Governance principles

Nine principles for the governance and delivery of SNAP have been identified. These are based on important learning from SNAP 1 and the SNAP 2 development process.

The nine Governance Principles are: 

  1. SNAP should be a collaboration between government, other duty bearers, civil society, and people with lived experience of human rights issues.
  2. The Scottish Government should play a leadership role in SNAP as the key organisation with human rights obligations in Scotland, and this leadership should be enabling and empowering, rather than top-down and directive.
  3. People with lived experience must be given real decision-making and governance power on an equal footing with other people – power imbalances between people with lived experience and paid professionals should be actively acknowledged and addressed.

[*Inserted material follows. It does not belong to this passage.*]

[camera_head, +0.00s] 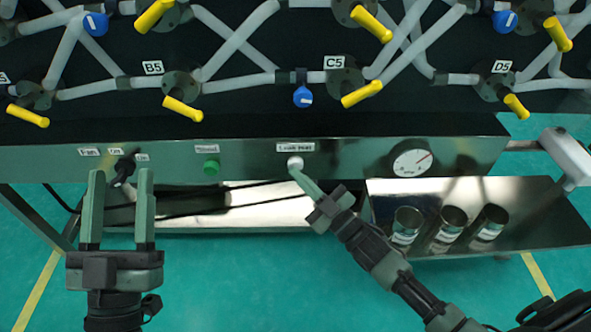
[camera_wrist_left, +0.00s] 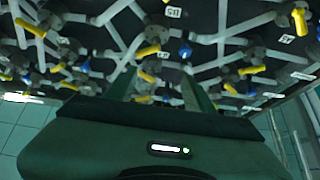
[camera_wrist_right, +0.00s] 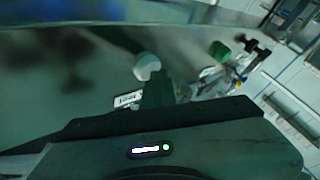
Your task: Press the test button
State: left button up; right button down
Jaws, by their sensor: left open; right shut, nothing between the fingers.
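The white round button (camera_head: 295,162) sits on the front panel under a label that seems to read "Leak test" (camera_head: 295,147). My right gripper (camera_head: 295,171) is shut and empty, its fingertips at the lower edge of the white button; I cannot tell whether they touch or push it. In the right wrist view the white button (camera_wrist_right: 147,66) stands just beyond the closed fingers (camera_wrist_right: 157,88). My left gripper (camera_head: 118,174) is open and empty, in front of the panel's left part, near a black switch (camera_head: 125,167).
A green button (camera_head: 211,166) lies left of the white one, a round gauge (camera_head: 411,158) to the right. Three cans (camera_head: 447,229) stand on a metal shelf (camera_head: 545,215) at lower right. Pipes with yellow handles (camera_head: 362,94) and blue knobs (camera_head: 303,97) fill the board above.

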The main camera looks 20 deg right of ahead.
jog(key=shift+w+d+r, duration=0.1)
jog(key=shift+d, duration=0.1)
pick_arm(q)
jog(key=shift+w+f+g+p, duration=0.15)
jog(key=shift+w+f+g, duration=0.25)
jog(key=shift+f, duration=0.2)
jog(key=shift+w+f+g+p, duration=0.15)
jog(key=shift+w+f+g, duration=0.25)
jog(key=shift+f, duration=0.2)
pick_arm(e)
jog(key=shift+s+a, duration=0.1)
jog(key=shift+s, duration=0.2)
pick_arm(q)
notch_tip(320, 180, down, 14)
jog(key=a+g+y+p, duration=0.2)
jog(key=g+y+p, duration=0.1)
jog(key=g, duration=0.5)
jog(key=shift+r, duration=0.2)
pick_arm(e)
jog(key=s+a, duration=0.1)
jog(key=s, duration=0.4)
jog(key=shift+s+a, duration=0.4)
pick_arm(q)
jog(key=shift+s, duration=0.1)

  4. People with lived experience should have their time and expertise recognised, acknowledged and valued, including through appropriate financial compensation.

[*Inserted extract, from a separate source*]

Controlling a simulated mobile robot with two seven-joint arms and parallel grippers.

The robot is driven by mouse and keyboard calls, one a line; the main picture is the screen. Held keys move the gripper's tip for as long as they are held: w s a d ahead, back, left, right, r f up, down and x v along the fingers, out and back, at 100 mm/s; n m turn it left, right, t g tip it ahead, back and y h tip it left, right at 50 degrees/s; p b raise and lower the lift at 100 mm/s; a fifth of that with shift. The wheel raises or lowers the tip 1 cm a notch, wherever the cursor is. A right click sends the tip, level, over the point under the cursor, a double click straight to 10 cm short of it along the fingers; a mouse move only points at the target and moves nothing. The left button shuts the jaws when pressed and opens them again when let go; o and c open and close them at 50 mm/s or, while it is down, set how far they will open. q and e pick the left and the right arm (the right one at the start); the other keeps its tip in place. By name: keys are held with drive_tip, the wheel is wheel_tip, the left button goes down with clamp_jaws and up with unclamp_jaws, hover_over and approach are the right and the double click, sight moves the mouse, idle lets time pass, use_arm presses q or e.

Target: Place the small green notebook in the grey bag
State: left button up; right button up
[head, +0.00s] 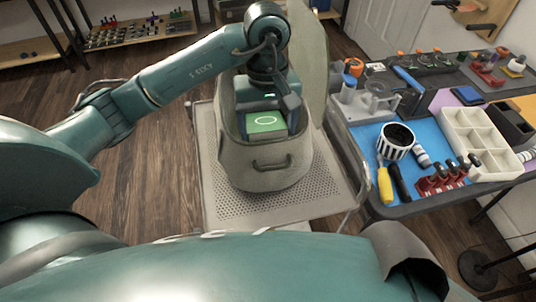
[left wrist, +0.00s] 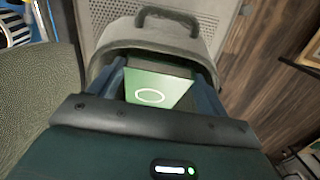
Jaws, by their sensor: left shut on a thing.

  5. Civil society organisations should have their time and expertise recognised, acknowledged and valued through appropriate financial compensation.
  6. Rights holders should be meaningfully involved throughout the design, delivery, monitoring and evaluation of SNAP actions, and in SNAP governance structures.
  7. Governance and delivery structures should be as simple and streamlined as possible, and they should have clearly articulated roles and responsibilities for everyone to see.
  8. SNAP should be accessible, visible and accountable to people across Scotland through proactive and inclusive communications and appropriate reporting. This could include a formal accountability relationship with the Scottish Parliament.  
  9. Dedicated, independent secretariat support is needed to ensure the effective governance and delivery of SNAP, including support for rights holders’ participation and administration of events and meetings.